• WHAT TO WORK ON
Output every line below exactly.
━━━ DATA SECTION
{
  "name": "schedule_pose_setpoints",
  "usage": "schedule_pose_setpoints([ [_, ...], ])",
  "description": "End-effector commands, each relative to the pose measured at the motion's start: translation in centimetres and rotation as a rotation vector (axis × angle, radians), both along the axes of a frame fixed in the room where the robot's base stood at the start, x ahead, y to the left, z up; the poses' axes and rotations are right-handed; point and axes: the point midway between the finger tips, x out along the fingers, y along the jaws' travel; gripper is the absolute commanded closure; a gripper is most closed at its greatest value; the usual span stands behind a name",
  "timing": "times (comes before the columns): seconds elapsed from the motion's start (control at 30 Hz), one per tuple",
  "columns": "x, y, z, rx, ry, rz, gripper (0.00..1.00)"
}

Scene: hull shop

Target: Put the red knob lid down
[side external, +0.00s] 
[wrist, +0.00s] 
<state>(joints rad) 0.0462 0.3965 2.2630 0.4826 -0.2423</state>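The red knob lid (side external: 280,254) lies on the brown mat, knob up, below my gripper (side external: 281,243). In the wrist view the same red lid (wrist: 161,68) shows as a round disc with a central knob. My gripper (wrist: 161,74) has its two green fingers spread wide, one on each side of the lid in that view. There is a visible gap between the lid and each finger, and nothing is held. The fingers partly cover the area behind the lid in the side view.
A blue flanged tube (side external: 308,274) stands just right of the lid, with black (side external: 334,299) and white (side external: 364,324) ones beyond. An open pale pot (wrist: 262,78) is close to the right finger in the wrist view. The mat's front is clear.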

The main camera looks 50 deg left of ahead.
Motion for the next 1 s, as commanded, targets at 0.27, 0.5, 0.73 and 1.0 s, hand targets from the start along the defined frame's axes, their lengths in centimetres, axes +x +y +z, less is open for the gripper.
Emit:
━━━━━━
• SOLVED EXERCISE
{
  "name": "schedule_pose_setpoints",
  "usage": "schedule_pose_setpoints([ [_, ...], ])",
  "description": "End-effector commands, each relative to the pose measured at the motion's start: translation in centimetres and rotation as a rotation vector (axis × angle, radians), both along the axes of a frame fixed in the room where the robot's base stood at the start, x ahead, y to the left, z up; the poses' axes and rotations are right-handed; point and axes: the point midway between the finger tips, x out along the fingers, y along the jaws' travel; gripper is the absolute commanded closure; a gripper is most closed at its greatest value; the usual span stands behind a name",
  "timing": "times (comes before the columns): seconds elapsed from the motion's start (control at 30 Hz), one per tuple",
  "columns": "x, y, z, rx, ry, rz, gripper (0.00..1.00)"
}

Scene: hull shop

Target: Put the red knob lid down
[side external, +0.00s] 
[wrist, +0.00s] 
<state>(joints rad) 0.0462 0.3965 2.2630 0.4826 -0.2423</state>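The red knob lid (side external: 280,254) lies on the brown mat, knob up, below my gripper (side external: 281,243). In the wrist view the same red lid (wrist: 161,68) shows as a round disc with a central knob. My gripper (wrist: 161,74) has its two green fingers spread wide, one on each side of the lid in that view. There is a visible gap between the lid and each finger, and nothing is held. The fingers partly cover the area behind the lid in the side view.
A blue flanged tube (side external: 308,274) stands just right of the lid, with black (side external: 334,299) and white (side external: 364,324) ones beyond. An open pale pot (wrist: 262,78) is close to the right finger in the wrist view. The mat's front is clear.

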The main camera looks 50 deg left of ahead.
Motion for the next 1 s, as commanded, targets at 0.27, 0.5, 0.73 and 1.0 s, hand targets from the start along the defined frame's axes, their lengths in centimetres, axes +x +y +z, less is open for the gripper.
Emit:

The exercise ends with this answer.